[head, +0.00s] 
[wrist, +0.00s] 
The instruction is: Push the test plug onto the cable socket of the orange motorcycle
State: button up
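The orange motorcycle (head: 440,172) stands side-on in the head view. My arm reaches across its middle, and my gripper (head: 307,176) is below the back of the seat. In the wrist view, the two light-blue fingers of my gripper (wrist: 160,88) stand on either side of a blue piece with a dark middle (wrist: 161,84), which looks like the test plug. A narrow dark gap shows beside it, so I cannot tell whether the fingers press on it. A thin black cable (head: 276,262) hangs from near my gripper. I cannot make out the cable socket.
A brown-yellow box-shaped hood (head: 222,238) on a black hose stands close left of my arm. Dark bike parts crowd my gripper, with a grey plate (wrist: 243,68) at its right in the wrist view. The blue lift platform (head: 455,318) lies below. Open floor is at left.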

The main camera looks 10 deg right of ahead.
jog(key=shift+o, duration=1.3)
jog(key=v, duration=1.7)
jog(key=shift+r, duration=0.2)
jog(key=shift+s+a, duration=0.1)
§ §
- SET PROBLEM:
Please repeat the listing above in full and exactly.

- TASK RESULT:
[head, +0.00s] 
[wrist, +0.00s] 
The instruction is: Push the test plug onto the cable socket of the orange motorcycle
State: button up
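The orange motorcycle (head: 440,172) stands side-on in the head view. My arm reaches across its middle, and my gripper (head: 307,176) is below the back of the seat. In the wrist view, the two light-blue fingers of my gripper (wrist: 160,88) stand on either side of a blue piece with a dark middle (wrist: 161,84), which looks like the test plug. A narrow dark gap shows beside it, so I cannot tell whether the fingers press on it. A thin black cable (head: 276,262) hangs from near my gripper. I cannot make out the cable socket.
A brown-yellow box-shaped hood (head: 222,238) on a black hose stands close left of my arm. Dark bike parts crowd my gripper, with a grey plate (wrist: 243,68) at its right in the wrist view. The blue lift platform (head: 455,318) lies below. Open floor is at left.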

The main camera looks 10 deg right of ahead.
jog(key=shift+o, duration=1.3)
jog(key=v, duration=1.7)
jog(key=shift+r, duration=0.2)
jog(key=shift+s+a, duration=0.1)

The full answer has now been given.